------ AVAILABLE RECORDS

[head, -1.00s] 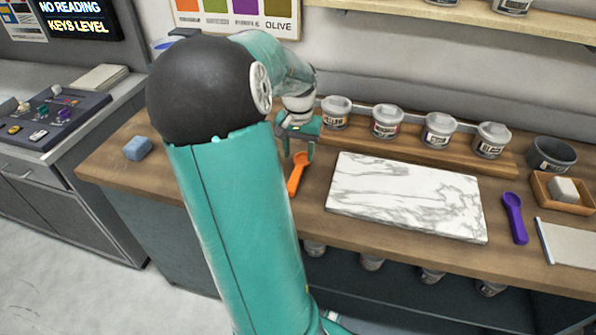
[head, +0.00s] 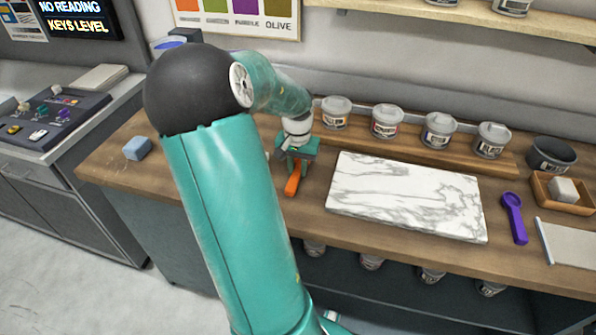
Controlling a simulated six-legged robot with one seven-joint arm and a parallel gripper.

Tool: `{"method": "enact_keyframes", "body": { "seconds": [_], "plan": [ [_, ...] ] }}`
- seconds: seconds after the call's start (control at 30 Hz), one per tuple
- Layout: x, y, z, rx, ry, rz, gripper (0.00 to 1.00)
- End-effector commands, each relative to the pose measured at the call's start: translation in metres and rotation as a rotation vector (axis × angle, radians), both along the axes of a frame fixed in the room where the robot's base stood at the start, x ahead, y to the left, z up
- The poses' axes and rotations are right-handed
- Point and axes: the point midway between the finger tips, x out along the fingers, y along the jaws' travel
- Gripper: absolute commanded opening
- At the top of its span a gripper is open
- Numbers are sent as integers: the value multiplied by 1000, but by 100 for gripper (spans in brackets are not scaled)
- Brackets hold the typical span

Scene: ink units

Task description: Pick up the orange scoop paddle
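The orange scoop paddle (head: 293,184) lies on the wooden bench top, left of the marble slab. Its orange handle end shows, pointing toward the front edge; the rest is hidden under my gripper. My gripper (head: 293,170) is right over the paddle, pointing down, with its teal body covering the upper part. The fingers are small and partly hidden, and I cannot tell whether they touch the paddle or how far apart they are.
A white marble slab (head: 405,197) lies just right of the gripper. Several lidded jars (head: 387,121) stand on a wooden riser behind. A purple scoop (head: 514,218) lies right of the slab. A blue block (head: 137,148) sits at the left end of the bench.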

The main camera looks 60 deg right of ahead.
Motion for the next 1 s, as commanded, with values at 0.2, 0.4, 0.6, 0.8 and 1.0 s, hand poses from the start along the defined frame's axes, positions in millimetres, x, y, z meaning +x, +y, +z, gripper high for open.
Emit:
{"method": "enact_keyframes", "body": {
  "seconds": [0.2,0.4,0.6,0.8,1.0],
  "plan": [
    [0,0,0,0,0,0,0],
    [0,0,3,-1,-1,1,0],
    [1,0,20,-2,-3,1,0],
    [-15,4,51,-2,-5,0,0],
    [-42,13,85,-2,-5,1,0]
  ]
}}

------------
------ AVAILABLE RECORDS

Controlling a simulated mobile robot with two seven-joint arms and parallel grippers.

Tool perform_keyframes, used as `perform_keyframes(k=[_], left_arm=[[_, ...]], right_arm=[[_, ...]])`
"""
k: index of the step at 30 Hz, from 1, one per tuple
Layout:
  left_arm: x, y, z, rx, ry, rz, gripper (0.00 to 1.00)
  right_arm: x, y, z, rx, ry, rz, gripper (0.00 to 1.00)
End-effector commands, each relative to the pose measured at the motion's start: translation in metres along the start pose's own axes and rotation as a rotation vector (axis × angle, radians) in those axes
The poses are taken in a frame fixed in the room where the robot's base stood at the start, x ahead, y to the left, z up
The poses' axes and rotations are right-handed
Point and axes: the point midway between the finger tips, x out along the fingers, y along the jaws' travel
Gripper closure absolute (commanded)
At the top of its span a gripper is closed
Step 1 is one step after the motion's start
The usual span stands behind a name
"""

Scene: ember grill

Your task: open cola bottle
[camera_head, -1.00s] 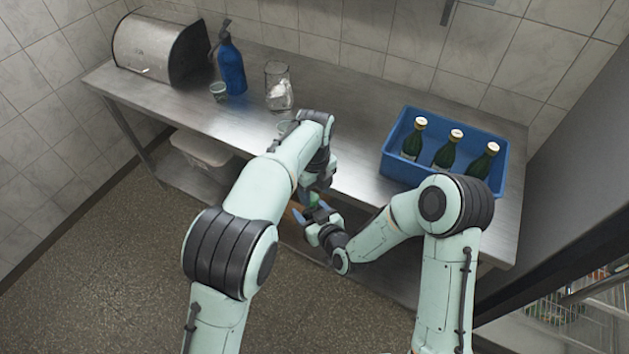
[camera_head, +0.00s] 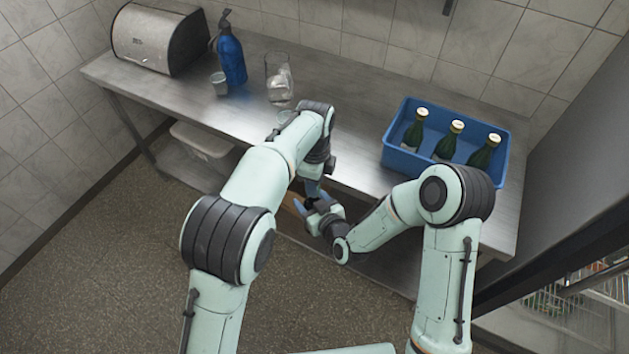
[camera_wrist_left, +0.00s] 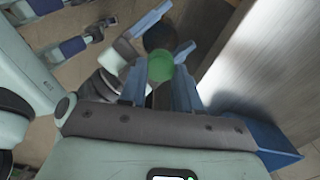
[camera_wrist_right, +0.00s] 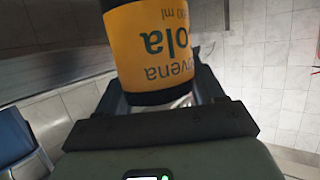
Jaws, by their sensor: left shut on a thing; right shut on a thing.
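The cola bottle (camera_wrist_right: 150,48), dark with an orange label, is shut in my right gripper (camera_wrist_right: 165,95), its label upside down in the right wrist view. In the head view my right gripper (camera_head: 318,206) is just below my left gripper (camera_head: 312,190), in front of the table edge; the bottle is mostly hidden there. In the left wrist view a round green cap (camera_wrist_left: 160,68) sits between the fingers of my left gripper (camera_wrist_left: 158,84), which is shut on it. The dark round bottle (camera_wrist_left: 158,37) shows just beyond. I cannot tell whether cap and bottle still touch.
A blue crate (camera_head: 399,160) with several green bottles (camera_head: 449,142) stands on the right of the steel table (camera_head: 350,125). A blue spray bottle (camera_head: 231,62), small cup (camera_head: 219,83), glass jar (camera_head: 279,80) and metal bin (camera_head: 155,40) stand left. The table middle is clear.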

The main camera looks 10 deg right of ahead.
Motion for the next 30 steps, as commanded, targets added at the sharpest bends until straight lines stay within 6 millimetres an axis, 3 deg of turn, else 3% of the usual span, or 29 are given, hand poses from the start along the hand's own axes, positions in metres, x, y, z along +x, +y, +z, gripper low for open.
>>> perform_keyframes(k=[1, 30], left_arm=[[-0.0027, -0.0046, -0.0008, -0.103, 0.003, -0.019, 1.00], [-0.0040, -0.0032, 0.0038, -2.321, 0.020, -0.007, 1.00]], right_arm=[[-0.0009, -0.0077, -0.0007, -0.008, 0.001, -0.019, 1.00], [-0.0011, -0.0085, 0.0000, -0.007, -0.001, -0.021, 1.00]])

------------

PROBLEM REQUIREMENTS: Above are records; repeat only the lines from the line with "[head, -1.00s]" through the line with "Scene: ink units", and leave pictures out.

EXERCISE RESULT:
[head, -1.00s] 
[head, +0.00s] 
Controlling a simulated six-legged robot with one seven-joint arm and a parallel gripper.

Tool: `{"method": "enact_keyframes", "body": { "seconds": [_], "plan": [ [_, ...] ] }}`
- seconds: seconds after the call's start (control at 30 Hz), one per tuple
- Layout: x, y, z, rx, ry, rz, gripper (0.00 to 1.00)
- End-effector commands, each relative to the pose measured at the call's start: translation in metres and rotation as a rotation vector (axis × angle, radians), both along the axes of a frame fixed in the room where the robot's base stood at the start, x ahead, y to the left, z up
- The poses' axes and rotations are right-handed
- Point and axes: the point midway between the finger tips, x out along the fingers, y along the jaws' travel
- Gripper: absolute commanded opening
- At the top of its span a gripper is open
- Numbers are sent as integers: the value multiplied by 1000, but by 100 for gripper (spans in brackets are not scaled)
- Brackets hold the typical span

Scene: ink units

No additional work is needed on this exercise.